(公開練習ではパンチだけでなく鋭いミドルキックやヒザ蹴りも披露)
3月のさいたまスーパーアリーナ大会で念願のK-1初参戦を果たしたKANAが、5月17日のKrush後楽園ホール大会でタイトルマッチに臨む。
KANAは昨年1月、保持するKrush女子フライ級(-50kg)王座を奪われたものの、「年内に取り戻す」という宣言通り、12月大会で奪還。あらためて女子戦線を引っ張る存在であることを証明し、K-1に乗り込んでいた。
今回は自分の代名詞とも言えるKrush王座の防衛戦だが、目標はベルトを守ることだけではない。3月のK-1では「求めている勝ち方ができなかった」とKANAは言う。求めている勝ち方とは、つまりノックアウト。この防衛戦はK-1で残った不満を解消するため、ファンを満足させるための闘いだ。そしてそのためには、自身の成長も必須となる。
(K-1参戦から2ヶ月と短いスパンでKrush王座防衛戦に臨むKANA)
挑戦者は、Krush初参戦のキム・タウンセンド。オーストラリアの選手で、ムエタイ系のタイトルをこれまでに5つ獲得している。Krushではヒジ打ち、組んでの攻撃が禁止のためムエタイの選手は攻撃が制限されるが、KANAにとっても難しい相手ではある。
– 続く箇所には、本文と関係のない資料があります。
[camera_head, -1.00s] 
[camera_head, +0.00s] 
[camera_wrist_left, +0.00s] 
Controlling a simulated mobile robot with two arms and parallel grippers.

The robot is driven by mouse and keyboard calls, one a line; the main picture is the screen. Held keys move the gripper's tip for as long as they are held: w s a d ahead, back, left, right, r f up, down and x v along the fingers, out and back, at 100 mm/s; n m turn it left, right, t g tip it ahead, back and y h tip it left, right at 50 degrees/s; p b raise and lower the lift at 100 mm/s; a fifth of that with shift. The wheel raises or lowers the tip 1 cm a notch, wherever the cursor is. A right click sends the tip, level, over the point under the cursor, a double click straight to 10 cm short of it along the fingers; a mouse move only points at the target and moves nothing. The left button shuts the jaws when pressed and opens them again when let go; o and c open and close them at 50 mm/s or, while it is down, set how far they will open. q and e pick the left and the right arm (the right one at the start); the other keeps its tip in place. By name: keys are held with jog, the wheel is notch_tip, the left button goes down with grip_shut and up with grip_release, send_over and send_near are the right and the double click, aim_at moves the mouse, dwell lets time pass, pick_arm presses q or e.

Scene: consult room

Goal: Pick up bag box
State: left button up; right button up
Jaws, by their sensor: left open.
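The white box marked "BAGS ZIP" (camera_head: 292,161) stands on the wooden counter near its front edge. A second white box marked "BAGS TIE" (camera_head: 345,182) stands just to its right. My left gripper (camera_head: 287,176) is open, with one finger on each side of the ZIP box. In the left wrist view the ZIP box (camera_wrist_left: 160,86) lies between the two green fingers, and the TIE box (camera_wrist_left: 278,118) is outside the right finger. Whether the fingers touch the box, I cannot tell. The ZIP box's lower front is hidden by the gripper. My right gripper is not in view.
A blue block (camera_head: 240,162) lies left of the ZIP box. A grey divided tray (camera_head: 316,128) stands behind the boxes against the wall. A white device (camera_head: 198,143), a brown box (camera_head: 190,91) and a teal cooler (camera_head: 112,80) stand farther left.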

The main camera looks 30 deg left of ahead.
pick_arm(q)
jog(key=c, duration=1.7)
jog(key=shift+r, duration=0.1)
試合のリズム、あるいは距離感が違うため、展開が噛み合わない可能性があるのだ。パンチの打ち合いになれば、危険ではあるがKOのチャンスも生まれやすい。しかし豊富なキャリアを持ち、蹴り主体のキムはKANAのアグレッシブなファイトスタイルという持ち味を潰しにくるのでないか。
そんな相手をどう倒すか。それが王者に課せられたミッションだ。それが分かっているから、KANAは「いつも通りにやれば勝てる」といった常套句は使わない。
「豊富なキャリアの相手なので、倒せば自分のレベルアップになる。今までパンチのカウンターで倒したことがないので、技術的な倒し方ができれば」
この志の高さが、K-1・Krush女子のエースたる所以だ。厄介な相手と闘う中で、KANAの新たな強さが見られるか。多くのファンが期待しているはずだ。